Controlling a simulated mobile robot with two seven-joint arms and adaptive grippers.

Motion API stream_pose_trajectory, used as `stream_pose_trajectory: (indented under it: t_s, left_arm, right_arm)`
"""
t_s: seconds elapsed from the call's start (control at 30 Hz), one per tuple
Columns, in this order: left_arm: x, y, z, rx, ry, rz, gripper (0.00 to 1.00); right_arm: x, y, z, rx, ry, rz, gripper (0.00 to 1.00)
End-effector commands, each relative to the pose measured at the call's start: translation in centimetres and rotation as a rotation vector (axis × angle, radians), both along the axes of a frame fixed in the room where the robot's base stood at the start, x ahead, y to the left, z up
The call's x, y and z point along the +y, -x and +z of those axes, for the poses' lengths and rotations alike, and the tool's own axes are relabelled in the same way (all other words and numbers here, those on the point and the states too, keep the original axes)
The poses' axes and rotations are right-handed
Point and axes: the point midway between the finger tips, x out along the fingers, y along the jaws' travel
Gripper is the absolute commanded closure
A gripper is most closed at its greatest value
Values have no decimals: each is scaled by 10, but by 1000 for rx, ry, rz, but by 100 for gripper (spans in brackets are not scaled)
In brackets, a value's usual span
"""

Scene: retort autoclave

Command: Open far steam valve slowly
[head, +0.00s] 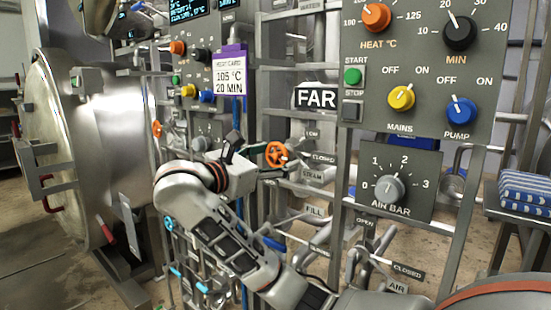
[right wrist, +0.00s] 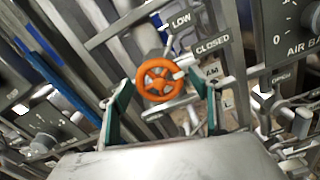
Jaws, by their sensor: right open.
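The far steam valve has an orange spoked handwheel (head: 277,154), in front of the pipes below the FAR sign (head: 316,97). Plates by it read LOW, CLOSED and STEAM. My right gripper (head: 256,157) is open just left of the wheel. In the right wrist view the orange wheel (right wrist: 159,80) shows between the two spread green-padded fingers of my right gripper (right wrist: 165,90), with gaps on both sides; a pale pointer lies at its right edge, near the CLOSED plate (right wrist: 212,45).
A grey control panel (head: 425,70) with several knobs fills the upper right, with an AIR BAR gauge knob (head: 389,188) below. A large steel autoclave door (head: 60,140) stands at the left. Pipes and frame bars crowd the wheel. Folded striped cloths (head: 525,190) lie at the right.

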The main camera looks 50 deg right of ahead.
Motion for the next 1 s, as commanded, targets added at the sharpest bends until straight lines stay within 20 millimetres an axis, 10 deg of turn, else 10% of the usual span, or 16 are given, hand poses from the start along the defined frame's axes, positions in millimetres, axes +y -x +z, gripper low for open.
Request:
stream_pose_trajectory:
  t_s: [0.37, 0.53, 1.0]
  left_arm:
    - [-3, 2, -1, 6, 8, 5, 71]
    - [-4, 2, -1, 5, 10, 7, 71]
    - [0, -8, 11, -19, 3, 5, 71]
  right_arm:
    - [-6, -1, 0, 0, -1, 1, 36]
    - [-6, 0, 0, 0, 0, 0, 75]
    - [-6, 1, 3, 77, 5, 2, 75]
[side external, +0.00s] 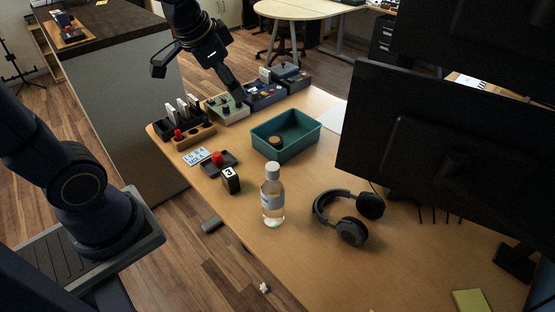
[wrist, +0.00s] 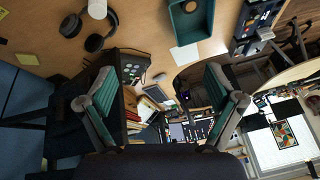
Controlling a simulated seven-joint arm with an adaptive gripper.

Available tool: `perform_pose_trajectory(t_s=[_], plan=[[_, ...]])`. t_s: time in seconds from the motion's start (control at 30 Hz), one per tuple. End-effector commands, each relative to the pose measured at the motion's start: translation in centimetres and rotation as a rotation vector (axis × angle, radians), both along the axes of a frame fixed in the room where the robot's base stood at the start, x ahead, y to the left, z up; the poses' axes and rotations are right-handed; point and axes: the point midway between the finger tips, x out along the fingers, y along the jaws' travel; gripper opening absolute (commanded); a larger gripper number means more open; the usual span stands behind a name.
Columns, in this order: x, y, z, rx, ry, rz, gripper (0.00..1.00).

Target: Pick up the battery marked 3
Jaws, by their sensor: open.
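The battery marked 3 (side external: 230,180) shows in the side external view as a dark block with a white face bearing a black 3. It stands on the wooden desk near its left edge, left of the clear bottle. I cannot pick it out in the wrist view. My gripper (side external: 197,85) is open and empty, high above the far left part of the desk, well away from the battery. In the wrist view my gripper (wrist: 160,74) shows two widely parted fingers with teal pads and nothing between them.
A clear bottle (side external: 272,200) and headphones (side external: 347,216) stand right of the battery. Behind it are a dark tray with a red ball (side external: 218,158), a number card (side external: 197,156) and a wooden rack (side external: 195,138). A teal bin (side external: 262,138) holds a round brown item. Monitors (side external: 440,150) block the right.

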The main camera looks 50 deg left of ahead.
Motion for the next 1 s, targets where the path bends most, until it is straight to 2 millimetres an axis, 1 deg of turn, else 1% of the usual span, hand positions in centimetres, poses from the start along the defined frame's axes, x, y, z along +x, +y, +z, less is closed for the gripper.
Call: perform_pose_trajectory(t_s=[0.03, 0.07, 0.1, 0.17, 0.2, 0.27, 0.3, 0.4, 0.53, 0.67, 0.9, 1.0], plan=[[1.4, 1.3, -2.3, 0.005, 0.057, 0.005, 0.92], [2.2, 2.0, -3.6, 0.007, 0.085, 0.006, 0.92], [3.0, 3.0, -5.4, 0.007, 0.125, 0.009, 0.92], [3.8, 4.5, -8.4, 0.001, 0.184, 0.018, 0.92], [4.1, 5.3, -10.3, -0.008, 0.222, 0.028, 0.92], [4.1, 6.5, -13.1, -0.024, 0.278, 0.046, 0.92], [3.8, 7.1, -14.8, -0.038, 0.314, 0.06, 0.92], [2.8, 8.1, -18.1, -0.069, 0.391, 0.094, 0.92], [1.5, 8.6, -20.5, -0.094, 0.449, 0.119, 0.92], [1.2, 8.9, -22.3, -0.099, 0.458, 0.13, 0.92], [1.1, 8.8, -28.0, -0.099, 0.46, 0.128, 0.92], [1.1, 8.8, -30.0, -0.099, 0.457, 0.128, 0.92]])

- Goal
Reproduce the listing above exactly, excluding all pictures.

- Exercise response
Controlling a simulated mobile robot with two seven-joint arms and adaptive grippers.

Motion API stream_pose_trajectory, used as `stream_pose_trajectory: (indented under it: t_s, left_arm, right_arm)`
"""
t_s: seconds elapsed from the call's start (control at 30 Hz), one per tuple
Columns, in this order: left_arm: x, y, z, rx, ry, rz, gripper (0.00 to 1.00); right_arm: x, y, z, rx, ry, rz, gripper (0.00 to 1.00)
End-effector commands, each relative to the pose measured at the call's start: translation in centimetres and rotation as a rotation vector (axis × angle, radians), both along the axes of a frame fixed in the room where the robot's base stood at the start, x ahead, y to the left, z up
The call's x, y and z point along the +y, -x and +z of those axes, for the poses' lengths and rotations alike, and the tool's own axes are relabelled in the same way (all other words and numbers here, those on the point and the states too, keep the original axes)
The poses' axes and rotations are right-handed
Point and axes: the point midway between the finger tips, x out along the fingers, y along the jaws' travel
Gripper is the absolute commanded closure
A gripper is most closed at its greatest value
Values have no decimals: each is scaled by 10, but by 1000 for rx, ry, rz, but by 100 for gripper (spans in brackets are not scaled)
In brackets, a value's usual span
"""

Scene: retort autoclave

Command: Open far steam valve slowly
[head, +0.00s] 
[right wrist, +0.00s] 
Jaws, by their sensor: right open.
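The far steam valve has an orange spoked handwheel (head: 277,154), in front of the pipes below the FAR sign (head: 316,97). Plates by it read LOW, CLOSED and STEAM. My right gripper (head: 256,157) is open just left of the wheel. In the right wrist view the orange wheel (right wrist: 159,80) shows between the two spread green-padded fingers of my right gripper (right wrist: 165,90), with gaps on both sides; a pale pointer lies at its right edge, near the CLOSED plate (right wrist: 212,45).
A grey control panel (head: 425,70) with several knobs fills the upper right, with an AIR BAR gauge knob (head: 389,188) below. A large steel autoclave door (head: 60,140) stands at the left. Pipes and frame bars crowd the wheel. Folded striped cloths (head: 525,190) lie at the right.

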The main camera looks 50 deg right of ahead.
Motion for the next 1 s, as commanded, targets added at the sharpest bends until straight lines stay within 20 millimetres an axis, 10 deg of turn, else 10% of the usual span, or 16 are given, hand poses from the start along the defined frame's axes, positions in millimetres, axes +y -x +z, gripper low for open.
Request:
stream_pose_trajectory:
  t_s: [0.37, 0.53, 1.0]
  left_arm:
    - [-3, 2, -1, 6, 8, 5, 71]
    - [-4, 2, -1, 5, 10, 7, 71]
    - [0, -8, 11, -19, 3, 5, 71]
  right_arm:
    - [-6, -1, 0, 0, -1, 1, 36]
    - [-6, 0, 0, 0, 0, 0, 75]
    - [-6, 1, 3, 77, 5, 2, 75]
[side external, +0.00s] 
[wrist, +0.00s] 
Controlling a simulated seven-joint arm with an adaptive gripper.

Available tool: `perform_pose_trajectory(t_s=[_], plan=[[_, ...]])`. t_s: time in seconds from the motion's start (control at 30 Hz), one per tuple. End-effector commands, each relative to the pose measured at the motion's start: translation in centimetres and rotation as a rotation vector (axis × angle, radians), both along the axes of a frame fixed in the room where the robot's base stood at the start, x ahead, y to the left, z up; the poses' axes and rotations are right-handed; point and axes: the point midway between the finger tips, x out along the fingers, y along the jaws' travel; gripper opening absolute (commanded); a larger gripper number means more open; the usual span stands behind a name.
Columns, in this order: x, y, z, rx, ry, rz, gripper (0.00..1.00).

Target: Pick up the battery marked 3
Jaws, by their sensor: open.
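The battery marked 3 (side external: 230,180) shows in the side external view as a dark block with a white face bearing a black 3. It stands on the wooden desk near its left edge, left of the clear bottle. I cannot pick it out in the wrist view. My gripper (side external: 197,85) is open and empty, high above the far left part of the desk, well away from the battery. In the wrist view my gripper (wrist: 160,74) shows two widely parted fingers with teal pads and nothing between them.
A clear bottle (side external: 272,200) and headphones (side external: 347,216) stand right of the battery. Behind it are a dark tray with a red ball (side external: 218,158), a number card (side external: 197,156) and a wooden rack (side external: 195,138). A teal bin (side external: 262,138) holds a round brown item. Monitors (side external: 440,150) block the right.

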The main camera looks 50 deg left of ahead.
Motion for the next 1 s, targets where the path bends most, until it is straight to 2 millimetres an axis, 1 deg of turn, else 1% of the usual span, hand positions in centimetres, poses from the start along the defined frame's axes, x, y, z along +x, +y, +z, less is closed for the gripper.
Call: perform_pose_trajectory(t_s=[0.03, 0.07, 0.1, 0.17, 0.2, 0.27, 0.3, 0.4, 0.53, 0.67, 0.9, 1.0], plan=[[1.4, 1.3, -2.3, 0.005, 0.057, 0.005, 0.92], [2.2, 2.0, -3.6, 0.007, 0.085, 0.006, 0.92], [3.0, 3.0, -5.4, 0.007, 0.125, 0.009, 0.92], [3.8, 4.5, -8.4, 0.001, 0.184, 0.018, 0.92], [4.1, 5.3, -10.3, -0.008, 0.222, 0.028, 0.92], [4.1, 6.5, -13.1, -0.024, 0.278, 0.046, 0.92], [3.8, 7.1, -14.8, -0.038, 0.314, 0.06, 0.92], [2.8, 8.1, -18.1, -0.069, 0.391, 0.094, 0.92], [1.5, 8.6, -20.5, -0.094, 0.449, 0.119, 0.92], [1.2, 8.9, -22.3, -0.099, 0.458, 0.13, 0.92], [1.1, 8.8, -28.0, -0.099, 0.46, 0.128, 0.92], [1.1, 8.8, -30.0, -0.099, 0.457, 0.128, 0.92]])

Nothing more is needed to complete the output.